+++ Extracted entries

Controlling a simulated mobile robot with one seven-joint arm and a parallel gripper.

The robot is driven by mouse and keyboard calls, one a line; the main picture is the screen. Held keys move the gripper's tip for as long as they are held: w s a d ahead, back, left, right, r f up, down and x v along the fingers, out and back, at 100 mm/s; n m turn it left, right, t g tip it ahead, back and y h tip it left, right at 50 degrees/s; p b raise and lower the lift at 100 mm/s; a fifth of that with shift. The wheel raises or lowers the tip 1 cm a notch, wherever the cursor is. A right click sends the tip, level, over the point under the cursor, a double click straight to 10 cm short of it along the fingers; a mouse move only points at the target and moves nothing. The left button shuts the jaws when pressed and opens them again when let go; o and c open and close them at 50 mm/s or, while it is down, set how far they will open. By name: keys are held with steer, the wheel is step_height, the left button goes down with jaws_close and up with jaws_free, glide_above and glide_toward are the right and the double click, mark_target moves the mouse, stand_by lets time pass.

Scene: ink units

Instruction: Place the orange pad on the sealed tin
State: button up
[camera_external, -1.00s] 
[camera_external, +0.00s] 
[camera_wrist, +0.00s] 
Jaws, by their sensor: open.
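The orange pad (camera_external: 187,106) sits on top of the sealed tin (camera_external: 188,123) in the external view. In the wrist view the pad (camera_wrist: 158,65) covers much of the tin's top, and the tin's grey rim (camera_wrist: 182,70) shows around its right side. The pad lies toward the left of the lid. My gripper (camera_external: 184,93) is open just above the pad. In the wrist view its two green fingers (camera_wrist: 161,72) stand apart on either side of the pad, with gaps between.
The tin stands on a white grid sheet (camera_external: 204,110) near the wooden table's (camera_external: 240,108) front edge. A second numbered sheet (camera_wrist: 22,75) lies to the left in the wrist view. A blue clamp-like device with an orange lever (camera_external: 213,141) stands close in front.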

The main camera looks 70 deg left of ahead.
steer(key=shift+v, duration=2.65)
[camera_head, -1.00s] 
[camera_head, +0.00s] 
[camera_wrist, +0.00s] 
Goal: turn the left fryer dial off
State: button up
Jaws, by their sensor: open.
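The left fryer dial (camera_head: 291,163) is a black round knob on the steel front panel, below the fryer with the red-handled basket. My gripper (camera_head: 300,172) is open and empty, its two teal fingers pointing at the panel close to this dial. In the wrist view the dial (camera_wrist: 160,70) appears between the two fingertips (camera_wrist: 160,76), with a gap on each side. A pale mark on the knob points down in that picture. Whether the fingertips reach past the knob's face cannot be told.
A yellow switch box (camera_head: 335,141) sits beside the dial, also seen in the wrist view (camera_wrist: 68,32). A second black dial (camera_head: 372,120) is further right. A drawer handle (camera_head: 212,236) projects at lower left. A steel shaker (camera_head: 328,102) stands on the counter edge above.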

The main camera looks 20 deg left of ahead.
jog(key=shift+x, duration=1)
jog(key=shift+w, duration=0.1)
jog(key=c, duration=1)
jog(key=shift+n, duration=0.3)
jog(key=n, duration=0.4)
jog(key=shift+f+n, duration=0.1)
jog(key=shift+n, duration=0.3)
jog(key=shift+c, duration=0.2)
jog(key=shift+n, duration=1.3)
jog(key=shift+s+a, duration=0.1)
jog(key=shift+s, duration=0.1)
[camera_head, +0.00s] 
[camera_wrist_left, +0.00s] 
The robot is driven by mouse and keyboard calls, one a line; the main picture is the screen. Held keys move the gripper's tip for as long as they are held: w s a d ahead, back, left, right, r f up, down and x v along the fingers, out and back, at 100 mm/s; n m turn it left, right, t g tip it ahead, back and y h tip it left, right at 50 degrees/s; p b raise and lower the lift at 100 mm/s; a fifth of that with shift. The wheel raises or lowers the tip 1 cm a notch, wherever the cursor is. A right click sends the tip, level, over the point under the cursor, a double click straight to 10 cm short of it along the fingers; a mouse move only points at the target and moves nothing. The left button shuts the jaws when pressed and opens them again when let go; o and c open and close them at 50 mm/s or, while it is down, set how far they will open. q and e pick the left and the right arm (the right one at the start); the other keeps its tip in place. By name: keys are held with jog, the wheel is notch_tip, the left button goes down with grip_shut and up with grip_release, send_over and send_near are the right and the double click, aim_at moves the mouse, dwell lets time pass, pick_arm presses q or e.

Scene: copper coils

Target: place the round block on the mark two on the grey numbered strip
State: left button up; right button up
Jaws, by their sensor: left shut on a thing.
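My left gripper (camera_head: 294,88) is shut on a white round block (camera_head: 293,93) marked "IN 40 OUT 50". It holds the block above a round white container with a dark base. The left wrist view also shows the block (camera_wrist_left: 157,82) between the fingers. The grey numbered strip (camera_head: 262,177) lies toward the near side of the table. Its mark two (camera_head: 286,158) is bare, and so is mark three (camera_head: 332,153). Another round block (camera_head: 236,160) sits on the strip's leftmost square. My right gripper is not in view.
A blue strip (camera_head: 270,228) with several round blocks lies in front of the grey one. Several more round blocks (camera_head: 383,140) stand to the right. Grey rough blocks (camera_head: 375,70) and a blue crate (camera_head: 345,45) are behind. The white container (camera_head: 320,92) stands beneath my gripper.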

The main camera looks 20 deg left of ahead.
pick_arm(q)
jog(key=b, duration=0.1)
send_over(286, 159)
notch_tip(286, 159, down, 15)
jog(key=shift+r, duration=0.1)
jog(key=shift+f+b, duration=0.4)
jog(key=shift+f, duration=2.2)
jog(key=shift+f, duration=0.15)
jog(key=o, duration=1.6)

++++++

From the opening line of the data above, please print each line as written up to and including the line that contains "lets time pass.", and nothing more.

Controlling a simulated mobile robot with one seven-joint arm and a parallel gripper.

The robot is driven by mouse and keyboard calls, one a line; the main picture is the screen. Held keys move the gripper's tip for as long as they are held: w s a d ahead, back, left, right, r f up, down and x v along the fingers, out and back, at 100 mm/s; n m turn it left, right, t g tip it ahead, back and y h tip it left, right at 50 degrees/s; p b raise and lower the lift at 100 mm/s; a fifth of that with shift. The wheel raises or lowers the tip 1 cm a notch, wherever the cursor is. A right click sends the tip, level, over the point under the cursor, a double click straight to 10 cm short of it along the fingers; a mouse move only points at the target and moves nothing. The left button shuts the jaws when pressed and opens them again when let go; o and c open and close them at 50 mm/s or, while it is down, set how far they will open. By name: keys are held with steer, the wheel is step_height, the left button goes down with jaws_close and up with jaws_free, glide_above and glide_toward are the right and the double click, mark_target moves the mouse, stand_by lets time pass.

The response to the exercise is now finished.